Памяти всех собак, которых съели,
которых убили,
которых не кормили,
которых не лечили.
Благословенно одиночество!
Особенно если ты на тропическом острове, в хижине, стоящей на высоком берегу лицом к морю и окруженной с других трех сторон джунглями, и все это в сезон дождей… В это время почва исчезает из-под ног. Вокруг только вода. А в редкие утренние часы затишья — вокруг только воздух. Честное слово! В штиль солнце, упрятанное за облаками, заливает море матовым белым светом, превращая его в небо, и хижина парит над землей. И корабль плывет…

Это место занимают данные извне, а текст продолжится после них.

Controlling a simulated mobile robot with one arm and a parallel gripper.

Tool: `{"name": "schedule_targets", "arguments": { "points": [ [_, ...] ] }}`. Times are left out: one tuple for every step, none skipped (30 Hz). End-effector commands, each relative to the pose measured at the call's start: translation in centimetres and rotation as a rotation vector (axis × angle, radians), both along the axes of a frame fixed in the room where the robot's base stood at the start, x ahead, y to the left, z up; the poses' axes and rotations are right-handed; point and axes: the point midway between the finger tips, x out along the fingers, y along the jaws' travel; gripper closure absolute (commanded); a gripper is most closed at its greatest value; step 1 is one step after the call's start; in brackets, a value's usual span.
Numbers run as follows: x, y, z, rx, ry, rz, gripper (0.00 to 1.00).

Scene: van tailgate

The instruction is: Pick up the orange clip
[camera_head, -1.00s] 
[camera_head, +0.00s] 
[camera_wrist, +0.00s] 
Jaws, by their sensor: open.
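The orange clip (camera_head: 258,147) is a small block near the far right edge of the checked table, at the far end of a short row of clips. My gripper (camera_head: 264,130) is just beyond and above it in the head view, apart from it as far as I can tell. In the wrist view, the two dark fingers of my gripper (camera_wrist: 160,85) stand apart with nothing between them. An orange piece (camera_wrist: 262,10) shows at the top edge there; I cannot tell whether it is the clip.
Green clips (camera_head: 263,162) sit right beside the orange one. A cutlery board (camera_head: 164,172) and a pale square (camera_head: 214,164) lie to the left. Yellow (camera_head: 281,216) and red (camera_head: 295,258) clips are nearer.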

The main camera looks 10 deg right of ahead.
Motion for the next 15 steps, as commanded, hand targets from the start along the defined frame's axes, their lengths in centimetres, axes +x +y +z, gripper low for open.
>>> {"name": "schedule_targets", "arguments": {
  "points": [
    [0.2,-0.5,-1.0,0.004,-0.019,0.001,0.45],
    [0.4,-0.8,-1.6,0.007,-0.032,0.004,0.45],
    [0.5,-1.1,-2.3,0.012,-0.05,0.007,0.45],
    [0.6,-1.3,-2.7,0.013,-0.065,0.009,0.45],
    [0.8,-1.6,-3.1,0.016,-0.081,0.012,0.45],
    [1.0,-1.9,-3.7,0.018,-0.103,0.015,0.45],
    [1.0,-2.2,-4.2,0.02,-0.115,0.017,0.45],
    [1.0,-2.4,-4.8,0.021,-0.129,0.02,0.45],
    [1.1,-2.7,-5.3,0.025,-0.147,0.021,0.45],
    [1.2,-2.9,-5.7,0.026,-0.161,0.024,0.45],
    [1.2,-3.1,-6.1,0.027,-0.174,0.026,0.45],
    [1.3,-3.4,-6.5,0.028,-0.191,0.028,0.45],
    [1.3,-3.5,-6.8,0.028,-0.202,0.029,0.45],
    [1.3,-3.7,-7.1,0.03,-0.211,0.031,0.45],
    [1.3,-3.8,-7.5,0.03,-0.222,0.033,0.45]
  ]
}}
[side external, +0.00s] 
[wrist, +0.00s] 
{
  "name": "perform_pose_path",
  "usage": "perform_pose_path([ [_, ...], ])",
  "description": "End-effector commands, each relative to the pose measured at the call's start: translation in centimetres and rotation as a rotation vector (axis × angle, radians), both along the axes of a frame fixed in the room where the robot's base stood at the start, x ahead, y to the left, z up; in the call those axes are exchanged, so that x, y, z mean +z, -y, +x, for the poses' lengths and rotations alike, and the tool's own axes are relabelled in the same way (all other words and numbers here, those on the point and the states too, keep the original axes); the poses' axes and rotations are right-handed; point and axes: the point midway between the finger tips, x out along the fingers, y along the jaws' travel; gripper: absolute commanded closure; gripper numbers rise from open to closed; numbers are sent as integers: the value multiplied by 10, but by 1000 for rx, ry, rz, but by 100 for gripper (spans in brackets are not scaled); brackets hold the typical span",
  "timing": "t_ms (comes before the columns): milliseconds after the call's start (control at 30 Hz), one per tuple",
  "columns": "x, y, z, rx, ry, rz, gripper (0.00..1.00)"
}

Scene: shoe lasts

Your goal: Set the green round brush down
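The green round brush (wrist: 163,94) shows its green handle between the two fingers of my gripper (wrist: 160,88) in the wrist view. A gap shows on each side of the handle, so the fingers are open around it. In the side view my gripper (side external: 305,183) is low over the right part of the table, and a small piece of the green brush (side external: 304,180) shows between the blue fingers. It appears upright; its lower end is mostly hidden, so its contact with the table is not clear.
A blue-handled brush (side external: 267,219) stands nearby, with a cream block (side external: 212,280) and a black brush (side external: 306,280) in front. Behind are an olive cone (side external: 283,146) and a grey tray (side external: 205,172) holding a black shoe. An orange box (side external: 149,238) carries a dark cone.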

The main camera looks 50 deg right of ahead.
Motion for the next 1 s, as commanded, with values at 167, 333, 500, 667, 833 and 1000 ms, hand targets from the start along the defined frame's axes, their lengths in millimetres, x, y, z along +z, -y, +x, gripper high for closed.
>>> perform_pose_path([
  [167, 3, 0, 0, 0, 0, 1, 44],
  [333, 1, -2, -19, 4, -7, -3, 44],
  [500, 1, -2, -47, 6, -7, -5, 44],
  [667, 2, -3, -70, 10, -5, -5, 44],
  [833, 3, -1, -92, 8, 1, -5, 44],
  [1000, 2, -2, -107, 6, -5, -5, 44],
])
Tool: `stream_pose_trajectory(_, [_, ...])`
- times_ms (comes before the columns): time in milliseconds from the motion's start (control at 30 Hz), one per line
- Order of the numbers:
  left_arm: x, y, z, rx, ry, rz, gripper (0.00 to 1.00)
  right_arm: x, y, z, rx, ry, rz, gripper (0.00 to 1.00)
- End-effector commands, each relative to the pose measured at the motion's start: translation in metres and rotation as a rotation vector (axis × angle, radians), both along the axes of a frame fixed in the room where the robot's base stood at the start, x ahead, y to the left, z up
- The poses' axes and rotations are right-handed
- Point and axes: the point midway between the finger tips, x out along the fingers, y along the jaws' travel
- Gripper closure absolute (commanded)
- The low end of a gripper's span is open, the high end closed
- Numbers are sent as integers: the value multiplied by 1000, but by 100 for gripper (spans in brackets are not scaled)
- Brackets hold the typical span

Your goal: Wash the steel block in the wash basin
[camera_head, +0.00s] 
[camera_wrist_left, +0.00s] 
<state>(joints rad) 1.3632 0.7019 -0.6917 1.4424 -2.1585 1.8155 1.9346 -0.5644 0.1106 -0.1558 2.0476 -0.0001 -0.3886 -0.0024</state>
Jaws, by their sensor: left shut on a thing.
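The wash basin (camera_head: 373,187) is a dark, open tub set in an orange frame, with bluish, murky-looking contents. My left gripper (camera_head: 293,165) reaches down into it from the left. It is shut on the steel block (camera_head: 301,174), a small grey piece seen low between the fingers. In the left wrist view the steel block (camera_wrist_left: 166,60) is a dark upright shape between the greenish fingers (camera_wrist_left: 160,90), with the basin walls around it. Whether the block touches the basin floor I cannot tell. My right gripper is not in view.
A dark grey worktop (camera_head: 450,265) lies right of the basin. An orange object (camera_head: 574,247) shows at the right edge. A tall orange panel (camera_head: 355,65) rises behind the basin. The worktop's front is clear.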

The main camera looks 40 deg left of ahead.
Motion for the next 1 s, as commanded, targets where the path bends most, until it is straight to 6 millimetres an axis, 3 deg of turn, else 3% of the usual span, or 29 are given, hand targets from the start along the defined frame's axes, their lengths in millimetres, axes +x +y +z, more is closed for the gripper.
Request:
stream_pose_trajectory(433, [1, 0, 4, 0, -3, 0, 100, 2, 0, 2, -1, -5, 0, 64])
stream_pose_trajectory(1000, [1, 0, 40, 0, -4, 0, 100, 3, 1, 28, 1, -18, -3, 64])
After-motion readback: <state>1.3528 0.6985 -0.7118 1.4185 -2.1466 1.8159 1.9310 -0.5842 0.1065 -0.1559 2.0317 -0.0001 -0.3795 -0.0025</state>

А потом опять море бушует кудрявой бараньей шкурой, небо тоже клубится, и кажется, что влажные доски веранды ходят под ногами как палуба.
В этих условиях человеку легче встретиться с собой. А поскольку, встретившись, никуда с этой лодки от себя не деться, то как-то худо-бедно можно и научиться с собою жить. Это оказывается не так страшно. Человек как человек, говоришь ты, хорошенько с собой познакомившись.
И тогда уже можно желать большего. И ты обращаешься наверх — туда, откуда льется вода: «Нехорошо человеку быть одному!» И на следующий день, во время утреннего «молочного» дождя, получаешь ответ. К твоему не очень-то прикрепленному к земле дому выходит она.
…Она давно шла. Человеческие дома она обходила стороной — в здешних местах у всех людей уже были собаки. Она бы ушла далеко, но это был остров, а воды она боялась — в виде моря, не в виде дождя, конечно.
Она смертельно устала. У нее болела задняя лапа. И вдруг сверху пришло: остановись здесь, отдохни. И она взошла на крыльцо одинокой хижины, стоящей прямо над морем, и легла на мокрую палубу. Она чувствовала себя в безопасности: бить ее здесь не собирались. Человек положил ей ладонь на голову, и она показала правый клык, хотя сама этого даже не заметила — она не имела ничего против него. Но деликатный человек больше не гладил ее по голове, и она уснула.
Проснулась, когда человек ел рис. И лежала, не шевелясь. Она знала, что люди не любят, когда у них просят. Она думала, что передохнёт здесь и пойдет дальше. Так в общем-то потом и случилось...
Довольно темнить. Тем человеком была я, в моей прошлой, тропической, жизни.
Рыбалка в сезон дождей. Фото: Reuters
Сезон дождей на нашем острове длится пять месяцев. Это так долго, что его на время покидают даже аборигены — те, кто может. Потому поселившаяся на дождливом острове заморская женщина вызвала среди оставшихся страшный интерес. «А что ты здесь будешь делать?» — спросил меня один. И хотя мой ответ ему сразу же стал известен всему острову, они все равно подходили и спрашивали — каждому хотелось услышать это своими ушами.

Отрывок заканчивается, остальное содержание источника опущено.